──────── RECORD EXCERPTS
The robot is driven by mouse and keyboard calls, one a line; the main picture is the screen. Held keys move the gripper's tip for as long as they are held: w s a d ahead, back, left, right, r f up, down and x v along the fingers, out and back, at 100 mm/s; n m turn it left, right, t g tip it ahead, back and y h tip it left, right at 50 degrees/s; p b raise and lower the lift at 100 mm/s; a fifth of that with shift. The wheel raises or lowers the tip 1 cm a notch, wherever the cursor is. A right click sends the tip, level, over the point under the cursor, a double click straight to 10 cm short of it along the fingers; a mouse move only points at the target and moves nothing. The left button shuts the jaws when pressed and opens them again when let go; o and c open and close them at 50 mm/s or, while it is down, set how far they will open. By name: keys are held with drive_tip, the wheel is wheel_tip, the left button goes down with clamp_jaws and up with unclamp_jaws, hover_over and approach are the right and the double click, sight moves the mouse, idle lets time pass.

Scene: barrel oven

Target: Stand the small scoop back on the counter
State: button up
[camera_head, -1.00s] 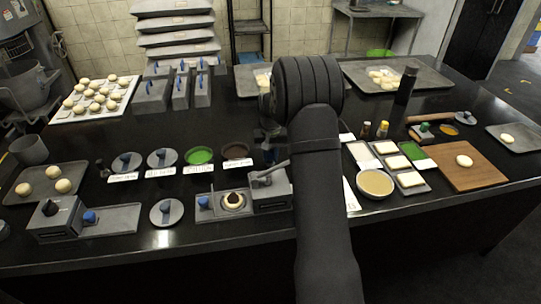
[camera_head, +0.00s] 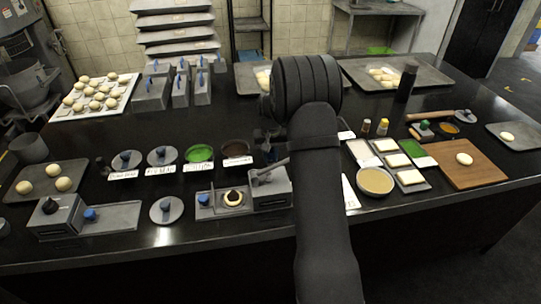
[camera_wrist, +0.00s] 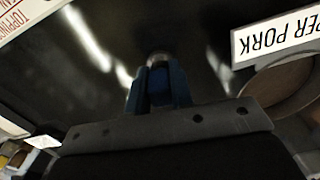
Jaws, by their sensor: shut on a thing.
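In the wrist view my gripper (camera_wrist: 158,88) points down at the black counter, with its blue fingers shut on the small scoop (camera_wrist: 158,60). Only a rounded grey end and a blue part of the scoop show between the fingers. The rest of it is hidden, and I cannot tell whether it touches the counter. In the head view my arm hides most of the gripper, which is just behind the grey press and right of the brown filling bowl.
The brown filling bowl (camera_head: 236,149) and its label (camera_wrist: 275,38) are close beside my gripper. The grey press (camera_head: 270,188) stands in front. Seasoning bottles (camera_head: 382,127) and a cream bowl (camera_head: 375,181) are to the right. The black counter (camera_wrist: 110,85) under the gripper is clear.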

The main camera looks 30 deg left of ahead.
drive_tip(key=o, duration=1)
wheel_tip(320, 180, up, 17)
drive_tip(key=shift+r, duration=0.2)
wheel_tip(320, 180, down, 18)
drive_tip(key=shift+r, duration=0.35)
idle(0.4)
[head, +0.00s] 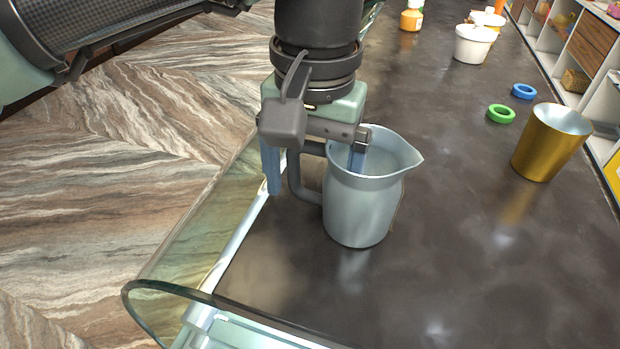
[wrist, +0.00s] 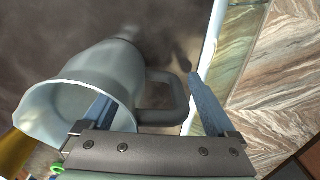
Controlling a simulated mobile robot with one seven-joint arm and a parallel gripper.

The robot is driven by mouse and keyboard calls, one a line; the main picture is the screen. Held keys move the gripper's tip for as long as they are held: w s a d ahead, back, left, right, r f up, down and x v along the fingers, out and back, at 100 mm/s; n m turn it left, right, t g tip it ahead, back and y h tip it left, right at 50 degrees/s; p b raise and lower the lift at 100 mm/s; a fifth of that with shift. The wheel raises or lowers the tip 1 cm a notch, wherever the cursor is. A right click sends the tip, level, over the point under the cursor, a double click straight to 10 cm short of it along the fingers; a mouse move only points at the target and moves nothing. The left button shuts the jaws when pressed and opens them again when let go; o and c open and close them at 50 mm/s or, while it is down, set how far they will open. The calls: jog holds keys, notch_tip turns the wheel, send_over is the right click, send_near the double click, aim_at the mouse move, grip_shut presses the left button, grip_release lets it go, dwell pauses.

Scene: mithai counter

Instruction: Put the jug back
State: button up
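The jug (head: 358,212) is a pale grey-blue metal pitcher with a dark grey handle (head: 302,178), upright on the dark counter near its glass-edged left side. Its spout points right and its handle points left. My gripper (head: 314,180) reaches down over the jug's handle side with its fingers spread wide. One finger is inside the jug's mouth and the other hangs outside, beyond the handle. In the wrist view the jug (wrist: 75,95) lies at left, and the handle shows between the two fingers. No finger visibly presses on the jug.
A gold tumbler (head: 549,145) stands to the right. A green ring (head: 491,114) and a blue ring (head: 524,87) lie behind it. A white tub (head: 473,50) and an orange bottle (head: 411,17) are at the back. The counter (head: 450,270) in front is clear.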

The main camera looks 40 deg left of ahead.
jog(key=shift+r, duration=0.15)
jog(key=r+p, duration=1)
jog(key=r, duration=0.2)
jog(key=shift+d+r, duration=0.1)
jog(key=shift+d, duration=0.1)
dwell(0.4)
────────────────
Repeat the entries exactly. Pictures are excluded from the copy.

* ANSWER TO THIS PROBLEM:
The robot is driven by mouse and keyboard calls, one a line; the main picture is the screen. Held keys move the gripper's tip for as long as they are held: w s a d ahead, back, left, right, r f up, down and x v along the fingers, out and back, at 100 mm/s; n m turn it left, right, t g tip it ahead, back and y h tip it left, right at 50 degrees/s; p b raise and lower the lift at 100 mm/s; a fifth of that with shift. The wheel raises or lowers the tip 1 cm a notch, wherever the cursor is. A right click sends the tip, level, over the point under the cursor, a double click straight to 10 cm short of it along the fingers; a mouse move only points at the target and moves nothing. The left button shuts the jaws when pressed and opens them again when let go; o and c open and close them at 50 mm/s or, while it is down, set how far they will open. By name: keys are held with drive_tip, the wheel is wheel_tip, the left button goes down with clamp_jaws and up with unclamp_jaws, hover_over and approach are the right and the double click, sight moves the mouse, idle lets time pass.

Scene: barrel oven

Target: Stand the small scoop back on the counter
State: button up
[camera_head, -1.00s] 
[camera_head, +0.00s] 
[camera_wrist, +0.00s] 
Jaws, by their sensor: shut on a thing.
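In the wrist view my gripper (camera_wrist: 158,88) points down at the black counter, with its blue fingers shut on the small scoop (camera_wrist: 158,60). Only a rounded grey end and a blue part of the scoop show between the fingers. The rest of it is hidden, and I cannot tell whether it touches the counter. In the head view my arm hides most of the gripper, which is just behind the grey press and right of the brown filling bowl.
The brown filling bowl (camera_head: 236,149) and its label (camera_wrist: 275,38) are close beside my gripper. The grey press (camera_head: 270,188) stands in front. Seasoning bottles (camera_head: 382,127) and a cream bowl (camera_head: 375,181) are to the right. The black counter (camera_wrist: 110,85) under the gripper is clear.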

The main camera looks 30 deg left of ahead.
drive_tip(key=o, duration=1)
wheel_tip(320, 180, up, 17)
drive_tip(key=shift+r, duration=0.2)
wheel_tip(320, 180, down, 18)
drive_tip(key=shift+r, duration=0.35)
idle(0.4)
[head, +0.00s] 
[wrist, +0.00s] 
Controlling a simulated mobile robot with one seven-joint arm and a parallel gripper.

The robot is driven by mouse and keyboard calls, one a line; the main picture is the screen. Held keys move the gripper's tip for as long as they are held: w s a d ahead, back, left, right, r f up, down and x v along the fingers, out and back, at 100 mm/s; n m turn it left, right, t g tip it ahead, back and y h tip it left, right at 50 degrees/s; p b raise and lower the lift at 100 mm/s; a fifth of that with shift. The wheel raises or lowers the tip 1 cm a notch, wherever the cursor is. A right click sends the tip, level, over the point under the cursor, a double click straight to 10 cm short of it along the fingers; a mouse move only points at the target and moves nothing. The left button shuts the jaws when pressed and opens them again when let go; o and c open and close them at 50 mm/s or, while it is down, set how far they will open. The calls: jog holds keys, notch_tip turns the wheel, send_over is the right click, send_near the double click, aim_at the mouse move, grip_shut presses the left button, grip_release lets it go, dwell pauses.

Scene: mithai counter

Instruction: Put the jug back
State: button up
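The jug (head: 358,212) is a pale grey-blue metal pitcher with a dark grey handle (head: 302,178), upright on the dark counter near its glass-edged left side. Its spout points right and its handle points left. My gripper (head: 314,180) reaches down over the jug's handle side with its fingers spread wide. One finger is inside the jug's mouth and the other hangs outside, beyond the handle. In the wrist view the jug (wrist: 75,95) lies at left, and the handle shows between the two fingers. No finger visibly presses on the jug.
A gold tumbler (head: 549,145) stands to the right. A green ring (head: 491,114) and a blue ring (head: 524,87) lie behind it. A white tub (head: 473,50) and an orange bottle (head: 411,17) are at the back. The counter (head: 450,270) in front is clear.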

The main camera looks 40 deg left of ahead.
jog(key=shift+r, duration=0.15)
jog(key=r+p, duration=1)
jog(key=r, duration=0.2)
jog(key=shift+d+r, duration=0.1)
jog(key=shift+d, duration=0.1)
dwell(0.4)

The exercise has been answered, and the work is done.